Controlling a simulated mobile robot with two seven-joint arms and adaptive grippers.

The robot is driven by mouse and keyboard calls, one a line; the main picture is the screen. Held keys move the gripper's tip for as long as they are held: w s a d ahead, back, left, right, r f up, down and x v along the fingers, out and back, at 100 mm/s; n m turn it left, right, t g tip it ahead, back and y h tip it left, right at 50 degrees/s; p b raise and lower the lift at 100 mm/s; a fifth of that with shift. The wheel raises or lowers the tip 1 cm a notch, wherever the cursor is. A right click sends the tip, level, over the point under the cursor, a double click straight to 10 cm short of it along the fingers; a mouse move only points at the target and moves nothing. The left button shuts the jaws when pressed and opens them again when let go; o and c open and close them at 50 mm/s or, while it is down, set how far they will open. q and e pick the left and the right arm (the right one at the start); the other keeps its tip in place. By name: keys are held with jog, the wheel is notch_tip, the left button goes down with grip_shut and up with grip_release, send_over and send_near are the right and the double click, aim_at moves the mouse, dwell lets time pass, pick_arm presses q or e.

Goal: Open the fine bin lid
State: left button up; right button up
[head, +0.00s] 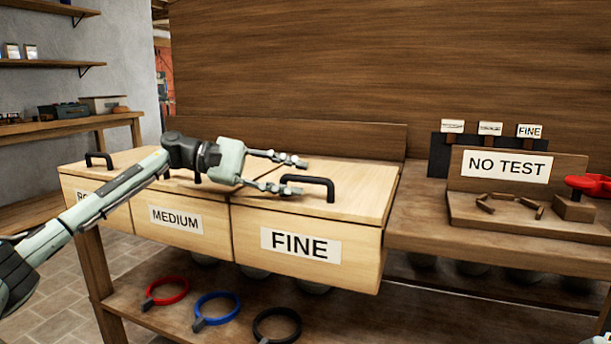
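The fine bin (355,262) is a light wooden box with a white FINE label, at the right end of a row of bins. Its lid (357,205) lies flat and closed. A black bar handle (320,181) stands on the lid. My left gripper (297,176) is open above the lid, its fingers pointing right towards the handle. One fingertip is close to the handle's left end; I cannot tell whether they touch. My right gripper is not clearly seen; only a pale bit of my body shows at the bottom right corner.
The medium bin (188,233) and another bin (82,197) stand to the left, lids closed. A NO TEST board (506,166) and a red-topped item (590,184) stand on the bench to the right. Red, blue and black rings (277,325) lie on the lower shelf.

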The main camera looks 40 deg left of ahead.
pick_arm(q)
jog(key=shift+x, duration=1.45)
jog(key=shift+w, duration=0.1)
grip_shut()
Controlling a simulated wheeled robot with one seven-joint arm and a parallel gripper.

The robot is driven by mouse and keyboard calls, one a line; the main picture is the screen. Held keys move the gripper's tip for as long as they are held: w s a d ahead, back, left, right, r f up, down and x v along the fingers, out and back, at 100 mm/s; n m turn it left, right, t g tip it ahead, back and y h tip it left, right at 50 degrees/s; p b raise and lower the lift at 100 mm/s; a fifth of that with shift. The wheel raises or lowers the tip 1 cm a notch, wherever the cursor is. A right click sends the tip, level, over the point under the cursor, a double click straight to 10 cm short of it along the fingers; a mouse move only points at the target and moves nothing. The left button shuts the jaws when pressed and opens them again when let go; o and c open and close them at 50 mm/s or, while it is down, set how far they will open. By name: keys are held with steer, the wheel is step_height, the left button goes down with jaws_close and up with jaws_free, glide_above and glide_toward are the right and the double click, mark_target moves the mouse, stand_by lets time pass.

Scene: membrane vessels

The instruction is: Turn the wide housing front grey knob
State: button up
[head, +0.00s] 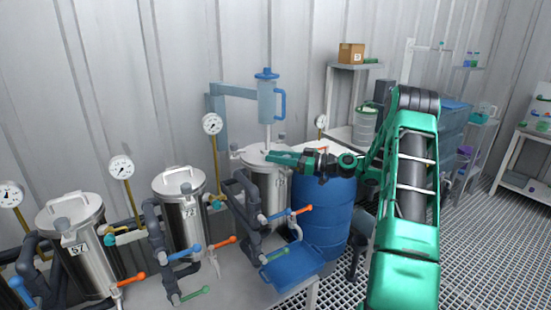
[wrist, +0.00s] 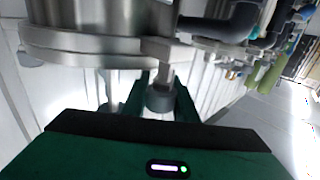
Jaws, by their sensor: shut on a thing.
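The wide housing (head: 272,205) is the steel vessel at the back right of the row, with a flat steel lid, and its wall also shows in the wrist view (wrist: 95,15). My gripper (head: 275,157) reaches in from the right at lid height. In the wrist view my gripper (wrist: 160,105) has its green fingers on both sides of the grey knob (wrist: 160,98), shut on it. The knob sits at the end of a metal clamp by the lid rim. In the head view my gripper hides this knob.
A blue barrel (head: 325,215) is right of the housing, below my arm. Smaller vessels (head: 185,220), gauges (head: 212,124) and pipes with coloured valve handles (head: 302,210) crowd the left and front. Grated floor (head: 475,240) is open at right.

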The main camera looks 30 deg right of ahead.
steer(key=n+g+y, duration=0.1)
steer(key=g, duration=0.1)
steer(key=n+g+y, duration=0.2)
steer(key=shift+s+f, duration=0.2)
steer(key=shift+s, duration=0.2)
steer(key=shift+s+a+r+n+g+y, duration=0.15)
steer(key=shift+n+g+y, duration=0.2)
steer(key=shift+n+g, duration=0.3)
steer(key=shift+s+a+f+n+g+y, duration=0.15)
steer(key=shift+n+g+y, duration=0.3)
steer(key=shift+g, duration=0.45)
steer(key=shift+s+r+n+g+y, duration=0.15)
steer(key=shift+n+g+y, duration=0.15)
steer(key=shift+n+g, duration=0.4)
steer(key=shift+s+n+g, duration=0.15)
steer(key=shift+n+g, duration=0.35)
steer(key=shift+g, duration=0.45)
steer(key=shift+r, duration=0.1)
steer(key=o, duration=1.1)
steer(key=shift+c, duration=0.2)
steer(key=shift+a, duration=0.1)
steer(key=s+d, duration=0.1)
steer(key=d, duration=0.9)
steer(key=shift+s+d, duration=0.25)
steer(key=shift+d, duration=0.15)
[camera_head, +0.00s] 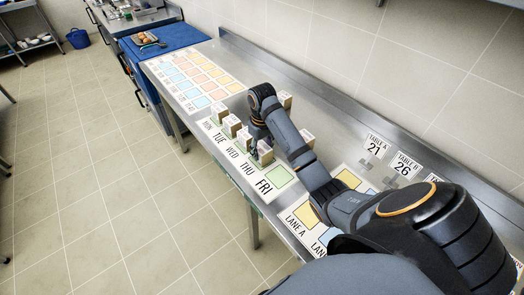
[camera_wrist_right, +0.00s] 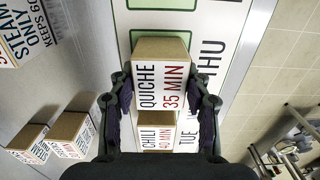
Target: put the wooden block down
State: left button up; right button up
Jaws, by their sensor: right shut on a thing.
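My right gripper (camera_head: 262,142) is shut on a wooden block (camera_head: 265,154) at the THU part of the weekday mat (camera_head: 249,185). In the right wrist view the held block (camera_wrist_right: 160,52) has a white label reading QUICHE 35 MIN, and the fingers of my right gripper (camera_wrist_right: 164,84) press on its two sides. It is over or on a green-outlined square; I cannot tell whether its base touches the mat. The green FRI square (camera_head: 279,177) is empty. My left gripper is not in view.
A CHILI block (camera_wrist_right: 157,134) stands just beside the held one. Other labelled blocks stand on the mat (camera_head: 231,124) and the steel counter behind my arm (camera_head: 307,137). A coloured grid sheet (camera_head: 195,75) lies farther left; a lane mat (camera_head: 303,212) lies at the near right.

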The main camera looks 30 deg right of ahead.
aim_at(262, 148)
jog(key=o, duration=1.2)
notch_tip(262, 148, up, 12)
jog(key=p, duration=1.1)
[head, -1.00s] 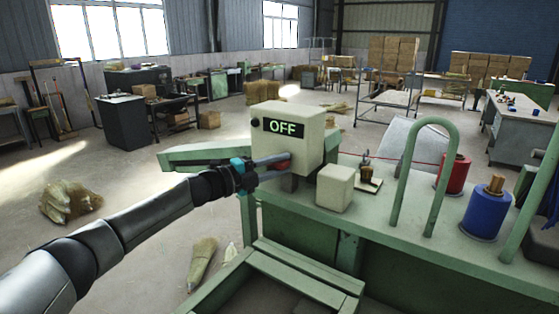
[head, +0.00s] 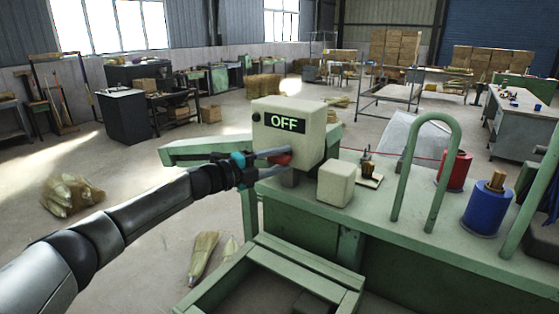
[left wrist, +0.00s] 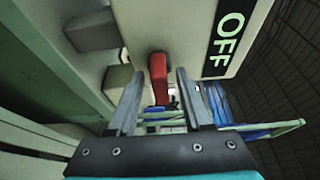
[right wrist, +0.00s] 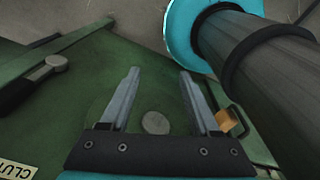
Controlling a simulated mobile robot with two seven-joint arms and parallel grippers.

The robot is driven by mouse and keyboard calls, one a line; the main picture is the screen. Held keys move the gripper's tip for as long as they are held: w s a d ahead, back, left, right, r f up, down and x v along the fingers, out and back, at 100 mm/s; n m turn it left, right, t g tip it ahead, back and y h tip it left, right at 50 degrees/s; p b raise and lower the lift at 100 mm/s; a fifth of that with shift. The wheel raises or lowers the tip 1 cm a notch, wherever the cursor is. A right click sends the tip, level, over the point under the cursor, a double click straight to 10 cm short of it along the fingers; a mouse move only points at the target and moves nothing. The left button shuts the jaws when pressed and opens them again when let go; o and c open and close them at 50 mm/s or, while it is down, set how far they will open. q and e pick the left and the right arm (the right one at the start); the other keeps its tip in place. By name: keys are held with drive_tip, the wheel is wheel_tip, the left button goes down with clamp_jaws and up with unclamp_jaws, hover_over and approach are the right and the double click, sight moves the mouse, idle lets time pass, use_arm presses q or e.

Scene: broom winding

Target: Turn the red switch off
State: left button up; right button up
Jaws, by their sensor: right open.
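The red switch (head: 279,158) is on the front of a cream control box (head: 318,133). The box's display (head: 285,122) reads OFF. My left gripper (head: 268,162) is open at the switch. In the left wrist view, the red switch (left wrist: 158,78) shows between the two spread fingers of my left gripper (left wrist: 156,85), with a gap visible on each side. My right gripper (right wrist: 158,78) is open and empty in the right wrist view, above a green surface. It is not in the head view.
The box stands on a green machine bench (head: 300,192). A smaller cream block (head: 336,184), a green hoop (head: 400,185), a red spool (head: 455,170) and a blue spool (head: 483,213) stand to its right. Straw bundles (head: 70,193) lie on open floor at left.

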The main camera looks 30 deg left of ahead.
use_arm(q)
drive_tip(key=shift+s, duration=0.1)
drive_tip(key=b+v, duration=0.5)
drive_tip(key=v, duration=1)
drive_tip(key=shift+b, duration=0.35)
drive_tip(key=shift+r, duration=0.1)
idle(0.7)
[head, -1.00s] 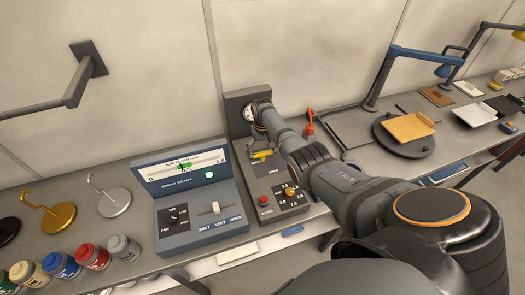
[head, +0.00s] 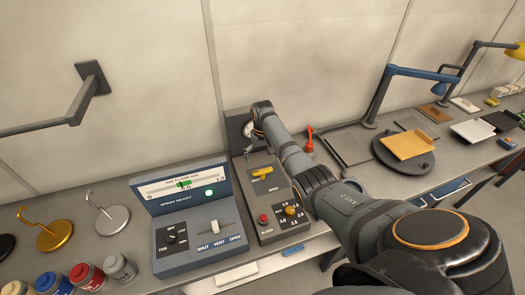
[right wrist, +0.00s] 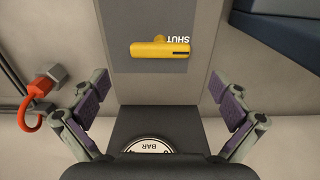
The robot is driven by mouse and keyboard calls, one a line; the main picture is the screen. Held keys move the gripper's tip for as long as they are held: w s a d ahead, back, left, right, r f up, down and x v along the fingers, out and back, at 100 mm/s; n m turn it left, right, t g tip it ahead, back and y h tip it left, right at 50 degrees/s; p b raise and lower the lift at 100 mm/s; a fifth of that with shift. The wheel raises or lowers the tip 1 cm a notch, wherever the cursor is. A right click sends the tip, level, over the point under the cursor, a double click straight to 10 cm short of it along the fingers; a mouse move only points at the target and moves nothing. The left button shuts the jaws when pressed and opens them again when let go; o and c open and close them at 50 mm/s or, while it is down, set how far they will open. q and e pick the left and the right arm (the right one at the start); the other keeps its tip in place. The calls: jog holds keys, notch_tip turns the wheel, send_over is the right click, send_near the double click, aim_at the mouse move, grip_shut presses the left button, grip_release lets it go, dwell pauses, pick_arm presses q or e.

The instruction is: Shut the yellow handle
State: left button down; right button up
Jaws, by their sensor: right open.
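The yellow handle (head: 262,173) lies sideways on the dark grey control panel (head: 272,205), above the printed word OPEN. In the right wrist view the yellow handle (right wrist: 160,48) lies across the panel, partly over an upside-down word SHUT. My right gripper (head: 249,153) is just behind the handle, near the panel's gauge, small and partly hidden by the arm. In the right wrist view its two purple-padded fingers (right wrist: 160,103) are spread wide with nothing between them, and the handle is beyond the tips. My left gripper is not in view.
A round gauge (right wrist: 150,146) is on the panel's upright back. A red hook (head: 309,140) stands right of the panel. A blue-grey spray console (head: 200,225) stands close on its left. A red button (head: 263,219) and yellow knob (head: 290,210) are below the handle.

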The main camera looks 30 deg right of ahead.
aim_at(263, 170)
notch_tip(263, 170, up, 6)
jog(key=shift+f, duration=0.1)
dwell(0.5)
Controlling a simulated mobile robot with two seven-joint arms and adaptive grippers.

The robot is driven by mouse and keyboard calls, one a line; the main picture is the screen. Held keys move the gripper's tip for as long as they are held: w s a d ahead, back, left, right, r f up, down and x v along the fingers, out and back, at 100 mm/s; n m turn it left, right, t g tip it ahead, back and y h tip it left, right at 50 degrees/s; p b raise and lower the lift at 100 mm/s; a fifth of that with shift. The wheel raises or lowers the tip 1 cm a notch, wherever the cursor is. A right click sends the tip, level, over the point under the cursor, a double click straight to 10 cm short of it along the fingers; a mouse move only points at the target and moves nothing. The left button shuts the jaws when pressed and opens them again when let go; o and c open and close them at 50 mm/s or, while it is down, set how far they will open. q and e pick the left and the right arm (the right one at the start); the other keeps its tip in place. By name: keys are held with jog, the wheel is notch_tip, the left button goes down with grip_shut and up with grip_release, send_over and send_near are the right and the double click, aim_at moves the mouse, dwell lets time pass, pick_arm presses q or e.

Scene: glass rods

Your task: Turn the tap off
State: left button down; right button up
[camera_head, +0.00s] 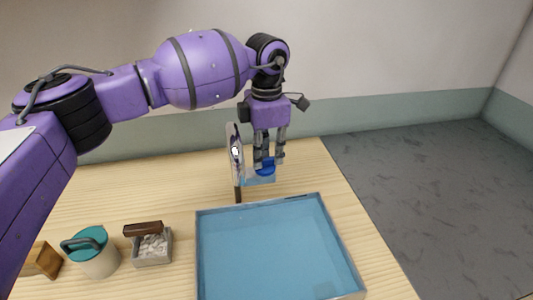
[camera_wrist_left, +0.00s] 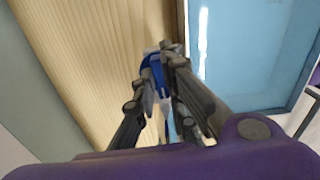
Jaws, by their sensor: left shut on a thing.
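The tap has a shiny metal body (camera_head: 236,152) standing at the back edge of the blue basin (camera_head: 275,240) and a blue handle (camera_head: 265,171). My left gripper (camera_head: 268,160) points down from above, just right of the metal body, and is shut on the blue handle. In the left wrist view the blue handle (camera_wrist_left: 152,70) shows between the fingertips, partly hidden by them. Whether water flows cannot be told. My right gripper is not in view.
A small grey box with pale pieces (camera_head: 152,248), a cream pot with a teal lid (camera_head: 92,250) and a wooden block (camera_head: 42,261) stand left of the basin on the wooden table (camera_head: 140,195). The table's right edge is close to the basin.

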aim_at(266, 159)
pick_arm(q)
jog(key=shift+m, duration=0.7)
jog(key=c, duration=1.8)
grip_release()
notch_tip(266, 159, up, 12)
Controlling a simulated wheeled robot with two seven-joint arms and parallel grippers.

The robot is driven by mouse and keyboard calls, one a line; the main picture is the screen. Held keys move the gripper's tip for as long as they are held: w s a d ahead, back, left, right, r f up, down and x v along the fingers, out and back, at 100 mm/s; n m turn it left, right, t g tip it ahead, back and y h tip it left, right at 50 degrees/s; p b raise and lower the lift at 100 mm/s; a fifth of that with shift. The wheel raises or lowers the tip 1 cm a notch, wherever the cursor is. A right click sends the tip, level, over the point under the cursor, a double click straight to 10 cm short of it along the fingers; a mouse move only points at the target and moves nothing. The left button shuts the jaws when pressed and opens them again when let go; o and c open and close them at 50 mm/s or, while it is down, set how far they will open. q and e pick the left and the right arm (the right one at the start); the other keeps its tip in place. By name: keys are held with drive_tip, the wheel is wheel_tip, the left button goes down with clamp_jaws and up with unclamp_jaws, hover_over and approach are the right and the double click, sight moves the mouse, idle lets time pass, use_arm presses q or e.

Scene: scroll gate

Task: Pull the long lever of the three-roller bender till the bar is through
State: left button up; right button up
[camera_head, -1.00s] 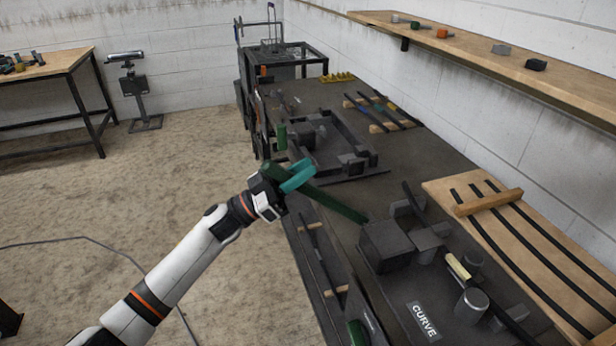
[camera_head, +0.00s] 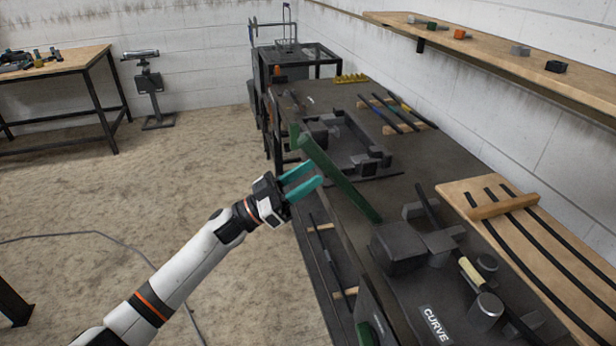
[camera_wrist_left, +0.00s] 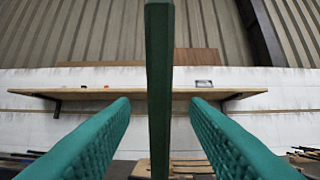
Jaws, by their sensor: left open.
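The long green lever (camera_head: 340,180) slants from the bender block (camera_head: 398,247) up and left over the bench. The bender's rollers (camera_head: 486,308) stand at the lower right, beside a dark bar with a pale yellow section (camera_head: 470,272). My left gripper (camera_head: 309,178) is open, with teal fingers, just left of the lever in the head view. In the left wrist view the lever (camera_wrist_left: 160,85) runs upright, centred between the open fingers (camera_wrist_left: 160,115); nothing is gripped. How far it lies from the fingertips is hard to tell. My right gripper is not in view.
A CURVE label (camera_head: 435,323) lies by the rollers. A wooden board with dark curved strips (camera_head: 530,235) is at the right. A dark fixture (camera_head: 345,145) and rods on wooden blocks (camera_head: 392,112) stand farther back. The floor left of the bench is mostly clear.

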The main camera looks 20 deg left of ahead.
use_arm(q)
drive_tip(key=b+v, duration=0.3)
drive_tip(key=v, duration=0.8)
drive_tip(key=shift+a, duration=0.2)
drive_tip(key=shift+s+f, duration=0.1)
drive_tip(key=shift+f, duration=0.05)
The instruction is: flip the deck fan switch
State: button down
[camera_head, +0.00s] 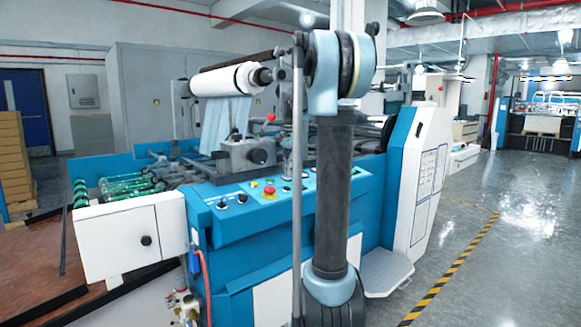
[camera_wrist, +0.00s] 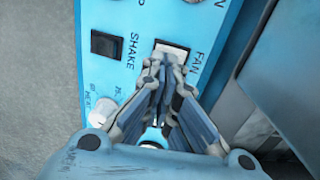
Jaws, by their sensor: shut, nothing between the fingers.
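In the wrist view my gripper (camera_wrist: 164,70) is shut and empty. Its fingertips are at the lower edge of the switch and hide part of it. I cannot tell whether they touch it. In the head view my arm stands in front of the machine, and I cannot make out the gripper or the fan switch there.
A black SHAKE switch (camera_wrist: 107,45) sits left of the fan switch, with a white heat knob (camera_wrist: 103,110) below it. In the head view the blue machine deck (camera_head: 235,203) carries a red button (camera_head: 269,192). A white film roll (camera_head: 225,79) is above. Open floor (camera_head: 480,260) lies right.

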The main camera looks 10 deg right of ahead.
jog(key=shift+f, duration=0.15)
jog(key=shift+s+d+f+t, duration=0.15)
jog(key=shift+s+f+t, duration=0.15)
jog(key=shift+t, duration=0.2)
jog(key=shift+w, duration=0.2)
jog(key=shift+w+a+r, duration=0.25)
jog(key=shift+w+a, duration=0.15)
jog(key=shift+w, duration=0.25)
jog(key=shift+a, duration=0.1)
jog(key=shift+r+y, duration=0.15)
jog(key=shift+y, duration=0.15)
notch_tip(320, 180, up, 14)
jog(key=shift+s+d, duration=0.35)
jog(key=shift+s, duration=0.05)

» Required task: Isolate the lines above that contain the word "parallel" and copy them.

» Response below:
Controlling a simulated wheeled robot with one seven-joint arm and a parallel gripper.
Controlling a simulated mobile robot with two seven-joint arms and parallel grippers.
Controlling a simulated wheeled robot with two seven-joint arms and parallel grippers.

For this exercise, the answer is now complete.